In this context, we have also done quite a bit of work to be able to simplify the upgrade. At present, it is possible to run both versions simultaneously, with the ability to transition seamlessly from versions 3.7 to 3.8 without having to take down the entire cluster.
The most vital improvement however is the matrix aggregation and visualization. The new built-in Prometheus plug-in allows you to export the entire metric to Prometheus and visualize them with Raft. This has a really tiny impact on the cluster, but nothing compared to the management UI. In fact, this is more powerful and configurable. But, if you still like the management UI, you cannot use Prometheus while still maintaining the management.
All of this work was done with the metrics and we have also added a few more metrics as well. It is also possible to use all this to support authentication, not only for the broker through the client but also for the management UI and API.
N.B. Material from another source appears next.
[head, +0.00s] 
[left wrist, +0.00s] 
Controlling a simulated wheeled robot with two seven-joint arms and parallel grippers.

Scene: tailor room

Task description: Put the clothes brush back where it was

In every release basically we have worked more on the command line tools and now we have better revised health checks that can be used to monitor the system performance. There is also a new feature available for most queue types, both the classic and the new queues for the single, active consumer. Several consumers can be connected to our queue but only one of them will be consuming messages at one point of time. Meanwhile, the rest of the consumers will now be waiting in queue and will only take over one of them when a consumer dies.
Classic Mirrored Queues and Quorum Queues
While having implemented the Quorum Queues, you have used the mirrored queues before. You know that they are not very resilient to network failures. The way they recover or are not able to recover is not very predictable. They are also not very efficient because the internal implementation, all the replicas of the queue is connected in a ring topology, which is basically a linear algorithm. So every time you publish a message, you have to wait for it to go through the whole cluster before you can confirm it.
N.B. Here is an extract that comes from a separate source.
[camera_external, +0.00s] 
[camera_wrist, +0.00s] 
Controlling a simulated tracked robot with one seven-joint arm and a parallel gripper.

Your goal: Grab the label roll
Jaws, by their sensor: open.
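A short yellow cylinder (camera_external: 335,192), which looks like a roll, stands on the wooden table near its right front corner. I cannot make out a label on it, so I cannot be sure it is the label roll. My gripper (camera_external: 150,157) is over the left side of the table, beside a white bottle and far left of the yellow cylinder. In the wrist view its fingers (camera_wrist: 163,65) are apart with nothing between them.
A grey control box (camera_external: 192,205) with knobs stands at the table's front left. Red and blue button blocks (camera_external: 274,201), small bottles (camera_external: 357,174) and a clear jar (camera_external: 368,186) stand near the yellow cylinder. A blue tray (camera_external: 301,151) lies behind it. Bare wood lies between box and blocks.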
Quorum Queues on the other hand are based on the rough consensus algorithm. The way they recover from failures is predictable and very well defined. Also, the way a leader (previously called master) is selected is very well defined and takes very little time. If a mirror goes down (that is now called a follower or a leader). The recovery is very quick and the transfer of data is very small. Also, when a follower is thinking your queue is still available. This did not happen with mirror queues. If a slave was thinking, the queue was unavailable during that time. Sometimes, this could be quite long if it has a big backlog. There isn’t any ring topology anymore. The replication of the messages between queues is made in parallel, which is way faster.
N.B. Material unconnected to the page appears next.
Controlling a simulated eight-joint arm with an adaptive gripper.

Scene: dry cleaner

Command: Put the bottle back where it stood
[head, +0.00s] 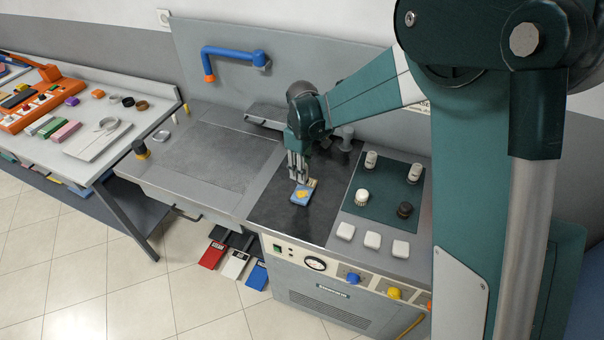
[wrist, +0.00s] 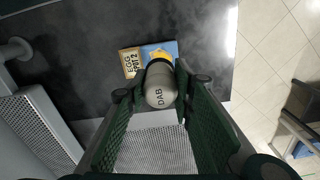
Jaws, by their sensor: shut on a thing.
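My gripper (head: 298,170) is shut on a grey-beige bottle (wrist: 160,90) marked "DAB", seen from its labelled end between the green fingers in the wrist view. In the head view the bottle is hard to tell apart from the fingers. Past it lies a small blue cloth with a yellow patch (head: 302,195), on the dark work surface (head: 275,218). A tan tag reading "EGG SPOT 2" (wrist: 131,62) is at the cloth's edge. The bottle overlaps the cloth in the wrist view; I cannot tell whether they touch.
A grey perforated board (head: 215,155) lies left.
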We have already achieved a higher throughput than with mirror queues on this first implementation. On the other hand, this will take more memory, because the data is stored both in the memory and disk. So, there are some trade-offs. The reliability of the protocol is better suited to multi-tier application. This is something that we may see in the future.
How is the Quorum Queues Different?
Quorum Queues guarantees consistency. Also, it ensures better recovery from failures in a more predictable manner. In this, there is a better data safety model. All the data is always written to disk. This means that we will fsync every single message that goes to the disk. Hence, there is a trade-off with higher latency compared to mirrored queues. But, you must agree to consistency over availability. So, if you want your data to be safe then this is undoubtedly the option for you to choose.
To achieve this consistency, the majority of the nodes on the cluster should be available. We recommend it for at least three nodes or more. The features that the Quorum Queue provides are very similar to the Mirror Queues; however, not everything is available. For example, it doesn’t make sense to have transient queues or exclusive queues. Due to this reason, you will choose Quorum Queues because you want your data to be consistent all the time.
We have already implemented some of these things like the Letter Exchanges or the queue length limits. But, others are not yet there like TTLs. Also, we have added a new feature that is not available in the Classic Queues – Poisonous Message Handling. When a message has been returned too many times and not acknowledged, you can use a policy (delivery-limit) to decide to deliver the message or to drop the message. So that this message doesn’t keep polluting your system.
Quorum Queues Use Cases
As we see there are some differences between Mirror Queues and Quorum Queues. The use cases are a bit more specific for Quorum Queues. You will choose Quorum Queues when you want the durability of the data and happen to persistently miss out messages that are replicated. But, we require a higher consistency from all your data units at least a cluster of three nodes if you’re using a single node or two nodes.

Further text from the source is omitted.